- _DATA PROVIDED_
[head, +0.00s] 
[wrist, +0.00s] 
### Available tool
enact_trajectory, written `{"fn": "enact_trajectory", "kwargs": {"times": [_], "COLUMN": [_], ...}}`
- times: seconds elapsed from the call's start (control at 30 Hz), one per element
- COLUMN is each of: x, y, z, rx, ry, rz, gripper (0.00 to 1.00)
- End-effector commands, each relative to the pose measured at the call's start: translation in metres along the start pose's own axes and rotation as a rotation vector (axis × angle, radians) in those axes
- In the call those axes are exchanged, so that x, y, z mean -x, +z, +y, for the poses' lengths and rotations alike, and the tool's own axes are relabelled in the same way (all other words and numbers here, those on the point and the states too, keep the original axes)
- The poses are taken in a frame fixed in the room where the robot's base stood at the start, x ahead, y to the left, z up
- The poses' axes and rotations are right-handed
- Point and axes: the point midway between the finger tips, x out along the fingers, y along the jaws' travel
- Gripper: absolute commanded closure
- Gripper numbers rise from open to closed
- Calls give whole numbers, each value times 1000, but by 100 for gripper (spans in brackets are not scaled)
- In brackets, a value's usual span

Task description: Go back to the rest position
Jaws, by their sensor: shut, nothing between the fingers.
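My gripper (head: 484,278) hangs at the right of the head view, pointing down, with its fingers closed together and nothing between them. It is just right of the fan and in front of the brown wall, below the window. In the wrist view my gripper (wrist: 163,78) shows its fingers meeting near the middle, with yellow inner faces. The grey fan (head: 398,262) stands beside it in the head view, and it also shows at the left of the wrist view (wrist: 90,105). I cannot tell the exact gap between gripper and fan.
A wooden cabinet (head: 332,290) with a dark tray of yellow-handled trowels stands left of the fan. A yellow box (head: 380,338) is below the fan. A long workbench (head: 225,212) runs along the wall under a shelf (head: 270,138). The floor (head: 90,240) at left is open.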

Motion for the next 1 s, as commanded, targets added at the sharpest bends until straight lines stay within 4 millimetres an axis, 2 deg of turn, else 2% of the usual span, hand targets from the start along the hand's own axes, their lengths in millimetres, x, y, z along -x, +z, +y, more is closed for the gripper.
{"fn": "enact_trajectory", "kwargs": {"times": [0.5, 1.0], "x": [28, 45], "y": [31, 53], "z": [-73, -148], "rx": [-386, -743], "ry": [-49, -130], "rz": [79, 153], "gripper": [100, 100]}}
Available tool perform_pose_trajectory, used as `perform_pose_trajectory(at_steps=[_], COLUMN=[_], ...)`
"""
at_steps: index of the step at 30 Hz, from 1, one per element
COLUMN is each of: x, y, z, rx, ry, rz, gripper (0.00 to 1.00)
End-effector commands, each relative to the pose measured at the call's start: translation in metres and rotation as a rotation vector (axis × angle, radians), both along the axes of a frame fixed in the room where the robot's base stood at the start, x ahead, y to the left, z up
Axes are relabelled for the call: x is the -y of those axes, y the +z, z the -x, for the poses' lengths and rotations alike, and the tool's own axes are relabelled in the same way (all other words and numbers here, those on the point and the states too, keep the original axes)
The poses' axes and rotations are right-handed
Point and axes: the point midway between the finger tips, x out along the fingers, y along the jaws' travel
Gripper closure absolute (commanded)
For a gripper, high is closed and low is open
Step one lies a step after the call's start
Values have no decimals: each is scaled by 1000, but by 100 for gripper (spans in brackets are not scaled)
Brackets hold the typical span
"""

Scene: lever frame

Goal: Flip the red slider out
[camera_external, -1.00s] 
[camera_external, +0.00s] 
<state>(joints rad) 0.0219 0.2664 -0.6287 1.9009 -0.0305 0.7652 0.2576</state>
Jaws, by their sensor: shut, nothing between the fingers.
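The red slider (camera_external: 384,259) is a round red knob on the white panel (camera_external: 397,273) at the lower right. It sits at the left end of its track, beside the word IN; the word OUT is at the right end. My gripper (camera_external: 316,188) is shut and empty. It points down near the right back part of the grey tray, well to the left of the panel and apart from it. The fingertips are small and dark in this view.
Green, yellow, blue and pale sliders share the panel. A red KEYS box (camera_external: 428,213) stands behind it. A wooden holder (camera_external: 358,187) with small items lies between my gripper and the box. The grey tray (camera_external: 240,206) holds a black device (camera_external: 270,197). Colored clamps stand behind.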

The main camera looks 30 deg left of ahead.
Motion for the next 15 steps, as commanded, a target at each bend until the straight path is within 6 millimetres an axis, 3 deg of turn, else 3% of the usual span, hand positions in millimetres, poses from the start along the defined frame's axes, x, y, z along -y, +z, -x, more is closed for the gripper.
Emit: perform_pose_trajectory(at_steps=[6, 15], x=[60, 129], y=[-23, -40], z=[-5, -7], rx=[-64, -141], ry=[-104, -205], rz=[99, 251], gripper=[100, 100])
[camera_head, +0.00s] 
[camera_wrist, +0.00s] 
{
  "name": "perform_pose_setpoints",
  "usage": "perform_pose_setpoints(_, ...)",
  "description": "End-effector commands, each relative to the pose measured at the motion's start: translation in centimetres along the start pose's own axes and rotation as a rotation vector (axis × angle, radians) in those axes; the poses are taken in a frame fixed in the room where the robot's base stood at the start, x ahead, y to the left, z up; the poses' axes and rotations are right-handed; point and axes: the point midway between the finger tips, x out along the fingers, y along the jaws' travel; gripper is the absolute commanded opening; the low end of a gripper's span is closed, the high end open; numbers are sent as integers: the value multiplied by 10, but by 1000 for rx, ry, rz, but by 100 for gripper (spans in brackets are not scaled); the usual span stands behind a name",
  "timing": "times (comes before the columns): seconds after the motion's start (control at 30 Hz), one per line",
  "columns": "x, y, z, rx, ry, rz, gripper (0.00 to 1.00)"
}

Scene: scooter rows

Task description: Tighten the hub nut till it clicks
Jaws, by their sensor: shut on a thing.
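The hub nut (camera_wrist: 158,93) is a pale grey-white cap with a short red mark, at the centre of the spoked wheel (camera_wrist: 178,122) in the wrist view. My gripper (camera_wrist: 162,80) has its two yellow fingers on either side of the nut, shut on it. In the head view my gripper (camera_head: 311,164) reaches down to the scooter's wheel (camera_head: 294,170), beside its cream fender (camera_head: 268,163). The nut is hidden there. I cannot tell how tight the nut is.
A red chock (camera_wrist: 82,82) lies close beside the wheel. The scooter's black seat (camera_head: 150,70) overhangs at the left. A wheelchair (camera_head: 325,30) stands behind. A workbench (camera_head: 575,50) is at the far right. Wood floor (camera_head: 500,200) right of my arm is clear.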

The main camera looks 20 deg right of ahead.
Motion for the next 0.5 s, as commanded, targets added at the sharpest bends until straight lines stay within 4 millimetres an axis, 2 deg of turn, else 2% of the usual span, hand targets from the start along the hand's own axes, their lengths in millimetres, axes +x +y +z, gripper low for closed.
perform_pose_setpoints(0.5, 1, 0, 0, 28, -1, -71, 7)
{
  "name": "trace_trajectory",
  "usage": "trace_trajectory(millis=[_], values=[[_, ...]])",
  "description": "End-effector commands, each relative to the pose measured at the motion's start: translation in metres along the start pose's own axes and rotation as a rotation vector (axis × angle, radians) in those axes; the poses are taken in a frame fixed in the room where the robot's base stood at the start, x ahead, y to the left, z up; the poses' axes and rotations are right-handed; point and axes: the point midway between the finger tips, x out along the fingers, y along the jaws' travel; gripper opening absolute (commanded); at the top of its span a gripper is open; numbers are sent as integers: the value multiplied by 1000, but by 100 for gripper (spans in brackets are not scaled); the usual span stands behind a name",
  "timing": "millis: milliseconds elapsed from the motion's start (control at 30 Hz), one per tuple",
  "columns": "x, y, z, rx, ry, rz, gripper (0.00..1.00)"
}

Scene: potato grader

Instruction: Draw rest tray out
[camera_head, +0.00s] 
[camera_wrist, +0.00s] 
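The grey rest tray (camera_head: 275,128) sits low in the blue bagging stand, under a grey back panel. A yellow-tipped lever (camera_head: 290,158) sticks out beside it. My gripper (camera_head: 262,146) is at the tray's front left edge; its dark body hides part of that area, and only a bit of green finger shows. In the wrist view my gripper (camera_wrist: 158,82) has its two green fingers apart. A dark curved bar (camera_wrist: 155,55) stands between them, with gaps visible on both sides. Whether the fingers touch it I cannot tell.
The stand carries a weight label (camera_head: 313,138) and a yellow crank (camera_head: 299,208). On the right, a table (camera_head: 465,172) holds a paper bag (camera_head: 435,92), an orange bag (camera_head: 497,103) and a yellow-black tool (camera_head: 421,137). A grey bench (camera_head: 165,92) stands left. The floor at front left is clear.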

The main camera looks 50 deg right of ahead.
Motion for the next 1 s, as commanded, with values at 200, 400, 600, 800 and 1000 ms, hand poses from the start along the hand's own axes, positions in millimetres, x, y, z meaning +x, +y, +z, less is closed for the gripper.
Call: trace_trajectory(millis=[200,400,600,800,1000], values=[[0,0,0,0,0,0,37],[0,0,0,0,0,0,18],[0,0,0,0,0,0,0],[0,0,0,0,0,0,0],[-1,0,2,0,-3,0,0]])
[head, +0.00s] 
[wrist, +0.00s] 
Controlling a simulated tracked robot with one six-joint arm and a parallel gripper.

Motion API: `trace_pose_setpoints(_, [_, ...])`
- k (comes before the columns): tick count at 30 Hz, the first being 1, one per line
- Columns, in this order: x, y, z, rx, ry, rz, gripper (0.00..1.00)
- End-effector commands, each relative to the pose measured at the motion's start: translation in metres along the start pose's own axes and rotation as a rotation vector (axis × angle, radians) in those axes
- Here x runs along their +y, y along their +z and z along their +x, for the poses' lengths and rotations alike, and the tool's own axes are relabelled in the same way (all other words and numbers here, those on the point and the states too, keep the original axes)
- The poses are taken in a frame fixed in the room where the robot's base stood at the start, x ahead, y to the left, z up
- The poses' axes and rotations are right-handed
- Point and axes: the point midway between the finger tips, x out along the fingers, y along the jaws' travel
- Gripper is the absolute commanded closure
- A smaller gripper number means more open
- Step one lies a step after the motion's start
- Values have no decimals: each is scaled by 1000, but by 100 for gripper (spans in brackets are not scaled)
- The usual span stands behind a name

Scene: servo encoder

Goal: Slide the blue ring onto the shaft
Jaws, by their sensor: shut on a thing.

- _WHAT YOU SHOULD DO_
Return nothing but the lines from the start of the listing above through the line containing "Task description: Go", exactly as given.

- _COMPLETE ANSWER_
[head, +0.00s] 
[wrist, +0.00s] 
### Available tool
enact_trajectory, written `{"fn": "enact_trajectory", "kwargs": {"times": [_], "COLUMN": [_], ...}}`
- times: seconds elapsed from the call's start (control at 30 Hz), one per element
- COLUMN is each of: x, y, z, rx, ry, rz, gripper (0.00 to 1.00)
- End-effector commands, each relative to the pose measured at the call's start: translation in metres along the start pose's own axes and rotation as a rotation vector (axis × angle, radians) in those axes
- In the call those axes are exchanged, so that x, y, z mean -x, +z, +y, for the poses' lengths and rotations alike, and the tool's own axes are relabelled in the same way (all other words and numbers here, those on the point and the states too, keep the original axes)
- The poses are taken in a frame fixed in the room where the robot's base stood at the start, x ahead, y to the left, z up
- The poses' axes and rotations are right-handed
- Point and axes: the point midway between the finger tips, x out along the fingers, y along the jaws' travel
- Gripper: absolute commanded closure
- Gripper numbers rise from open to closed
- Calls give whole numbers, each value times 1000, but by 100 for gripper (spans in brackets are not scaled)
- In brackets, a value's usual span

Task description: Go back to the rest position

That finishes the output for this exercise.